#### [Given problem]
Write the material out again in full, word for word. Do not include the pictures.

#### [Raw data]
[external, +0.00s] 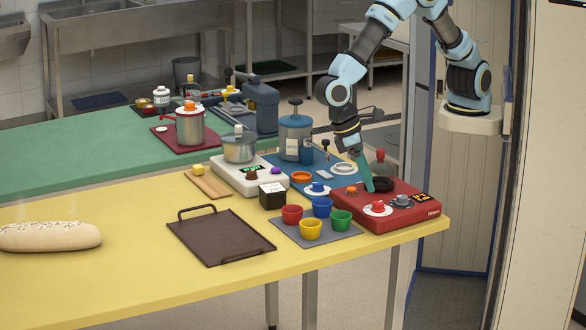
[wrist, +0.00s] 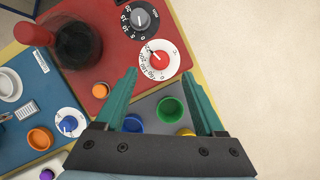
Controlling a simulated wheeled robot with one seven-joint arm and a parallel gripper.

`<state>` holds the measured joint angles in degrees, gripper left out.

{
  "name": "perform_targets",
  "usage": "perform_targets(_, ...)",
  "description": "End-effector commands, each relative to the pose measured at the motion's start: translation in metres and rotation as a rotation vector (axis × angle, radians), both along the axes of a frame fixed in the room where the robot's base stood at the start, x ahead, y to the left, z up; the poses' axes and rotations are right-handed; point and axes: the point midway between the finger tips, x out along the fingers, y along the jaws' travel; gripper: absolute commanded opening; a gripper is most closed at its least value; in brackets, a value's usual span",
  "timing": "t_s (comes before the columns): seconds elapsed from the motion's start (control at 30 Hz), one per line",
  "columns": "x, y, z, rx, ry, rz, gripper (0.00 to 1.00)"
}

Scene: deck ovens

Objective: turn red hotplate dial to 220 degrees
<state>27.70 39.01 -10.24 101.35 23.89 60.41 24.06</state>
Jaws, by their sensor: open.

#### [Output]
[external, +0.00s] 
[wrist, +0.00s] 
Controlling a simulated wheeled robot with one seven-joint arm and a parallel gripper.

`<state>` holds the measured joint angles in degrees, gripper left out.

{
  "name": "perform_targets",
  "usage": "perform_targets(_, ...)",
  "description": "End-effector commands, each relative to the pose measured at the motion's start: translation in metres and rotation as a rotation vector (axis × angle, radians), both along the axes of a frame fixed in the room where the robot's base stood at the start, x ahead, y to the left, z up; the poses' axes and rotations are right-handed; point and axes: the point midway between the finger tips, x out along the fingers, y along the jaws' travel; gripper: absolute commanded opening; a gripper is most closed at its least value; in brackets, a value's usual span",
  "timing": "t_s (comes before the columns): seconds elapsed from the motion's start (control at 30 Hz), one per line",
  "columns": "x, y, z, rx, ry, rz, gripper (0.00 to 1.00)"
}

Scene: deck ovens

Objective: turn red hotplate dial to 220 degrees
<state>27.70 39.01 -10.24 101.35 23.89 60.41 24.06</state>
Jaws, by their sensor: open.

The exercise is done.